Getting up this morning, I was struck by a story on the local news. It concerned the plight of a dairy farmer. His lush pasture had turned to quagmire as his cattle had trampled over sodden ground resulting from the recent unseasonal downpours. He suggested that the lack of fodder was having a deleterious effect on the quantity of milk being produced, and that we might expect imminent hikes in milk-prices as a direct consequence of this shortfall. All very interesting (I am a voracious milk drinker), and made all the more so since the national news which followed reported that dairy farmers were marching on Westminster to protest against the price of milk they were receiving from retailers.
In a sense this is by-the-by, but upon reflection it is actually the ‘by’ in the story that is most interesting. Because the dairy farm in question was located in Somerby, Leicestershire. Now there is some debate among place-name scholars regarding the derivation of this name. Three alternatives are offered: either ‘Sumarlithi’s village’ or ‘village of the summer travellers’, or ‘village of the concave hill-slopes used in the summer’. Somerby stands above the 180m OD contour in High Leicestershire. The rather uncomfortable shape of the parish appears to suggest that it is squeezed between older more established land units which may once have enjoyed access to, and use of, what would be formalized as a separate entity Somerby. A seasonal farm, that is a sheiling, seems to be the most likely explanation, where the pasture was grazed in the summer perhaps because under other conditions the ground was no good. And this is certainly how Somerby in Lincolnshire is interpreted, where the radial pattern of the surrounding parishes, together with its elevated position on the Wolds, reinforces the case that this was once communal pasture.

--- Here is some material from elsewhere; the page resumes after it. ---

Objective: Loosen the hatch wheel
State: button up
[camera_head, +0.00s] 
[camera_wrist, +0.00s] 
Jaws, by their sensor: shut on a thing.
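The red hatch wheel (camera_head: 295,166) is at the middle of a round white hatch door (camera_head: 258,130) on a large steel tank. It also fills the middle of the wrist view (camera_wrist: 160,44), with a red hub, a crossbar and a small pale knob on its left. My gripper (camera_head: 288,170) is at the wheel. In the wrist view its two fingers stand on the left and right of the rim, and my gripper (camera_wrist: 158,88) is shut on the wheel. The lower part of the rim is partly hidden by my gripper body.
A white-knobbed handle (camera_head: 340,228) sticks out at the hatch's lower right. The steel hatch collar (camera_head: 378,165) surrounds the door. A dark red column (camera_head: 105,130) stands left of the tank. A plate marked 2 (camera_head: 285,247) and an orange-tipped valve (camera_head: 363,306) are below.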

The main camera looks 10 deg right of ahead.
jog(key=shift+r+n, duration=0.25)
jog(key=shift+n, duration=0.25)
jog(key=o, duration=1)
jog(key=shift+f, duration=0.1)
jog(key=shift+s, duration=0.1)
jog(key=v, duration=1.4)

Given, then, the problems faced by our Somerby farmer today, when in the absence of a summer sun, his ground has become inundated and unworkable, does this strengthen the case for interpreting the place-name as a warning to early farmers that this land was only suitable for grazing in clement weather? And might, therefore, this farmer have been able to predict the fate of his cattle had he considered what his village name was telling him, that when the weather turned inclement or unseasonal, then problems would follow? Which makes you think, or at least it makes me think. Is the modern world missing a trick by paying scant regard to the information contained within place-names? Many names might be over a thousand years old, of course, but as this example demonstrates, at times they still continue to convey information that, were we to take careful note of it, might help us to navigate through busy lives.Nor is Somerby an isolated example. Take this from the This is Devon website published on 14 January, 2010 appearing under the headline ‘Police defend Haldon Hill snow response’
‘Police insist they “could not have done more” to respond to the heavy snowfall which left hundreds of motorists stranded in frightening conditions near Exeter. Drivers who were stuck on Haldon Hill and Telegraph Hill, where the M5 branches into two dual carriageways just past Exeter, have criticised the lack of information flowing through to them, and questioned why ploughs and diggers were not at the scene earlier.’

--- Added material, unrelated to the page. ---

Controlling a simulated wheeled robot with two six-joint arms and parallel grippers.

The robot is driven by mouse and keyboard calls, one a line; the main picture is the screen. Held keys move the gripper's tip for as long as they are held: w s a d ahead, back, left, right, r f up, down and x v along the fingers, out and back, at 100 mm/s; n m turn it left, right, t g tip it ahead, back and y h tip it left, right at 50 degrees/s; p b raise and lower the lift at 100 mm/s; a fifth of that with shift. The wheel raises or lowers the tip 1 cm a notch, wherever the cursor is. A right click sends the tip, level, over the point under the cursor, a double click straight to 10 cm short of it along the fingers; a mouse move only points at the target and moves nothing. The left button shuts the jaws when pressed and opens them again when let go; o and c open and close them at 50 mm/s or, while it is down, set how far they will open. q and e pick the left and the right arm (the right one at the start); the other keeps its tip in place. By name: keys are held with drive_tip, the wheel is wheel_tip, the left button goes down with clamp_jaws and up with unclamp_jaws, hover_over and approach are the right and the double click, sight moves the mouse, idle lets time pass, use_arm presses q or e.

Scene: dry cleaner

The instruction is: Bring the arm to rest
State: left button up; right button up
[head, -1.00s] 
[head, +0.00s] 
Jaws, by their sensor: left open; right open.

Haldon Hill is a notorious black spot, and, when it comes to strandings, a repeat offender; only eleven months earlier the same thing had happened, hundreds of motorists again marooned as they attempted to climb the hill and who were forced to spend the night in their cars. Now it is not my place to assess whether the police could not have done more on these occasions, but had motorists been aware of the fact that the name derives from OE hagol meaning ‘hail’, thus giving us Hail Hill, then they might just have been aware of their folly in attempting to continue their journey south of Exeter. For this hill, it would seem, has attracted hail, which we might take as shorthand for snow and ice for centuries. The lesson of Haldon Hill must be that if our lives were informed by the meaning of the place-names through which we pass, we might just avoid considerable personal hardship and inconvenience when our journeys go wrong; and that moreover, society as a whole might have saved on these occasions the thousands of pounds from the public purse required to rescue those stranded in their vehicles.
Or what about this? Three days ago (9.7.12) the Shropshire Star reported that the Environment Agency had issued Flood Alerts for two locations in the county—Buildwas and Eaton-on-Tern. Well surprise, surprise! As Margaret Gelling observed in her discussion of Buildwas, and in particular its second element OE wæsse ‘[t]he flood-plain can be a lake one day and a stretch of firm grazing ground on the next…This behaviour on the part of a river does not create swamp so, although the semantic reference is certainly to wetness, ‘alluvial land liable to sudden floods’, or the like should replace the earlier definition [‘land by a meandering river which floods and drains quickly’].’ And Eaton? OE ea ‘river’! All of which leads to the conclusion that if you want to avoid costly insurance claims for flood damage, when choosing your new home, perhaps consider the meaning of the name of the town or village to which you intend to move. I might even suggest that this should become a required element of any survey undertaken by your surveyor or solicitor before purchase.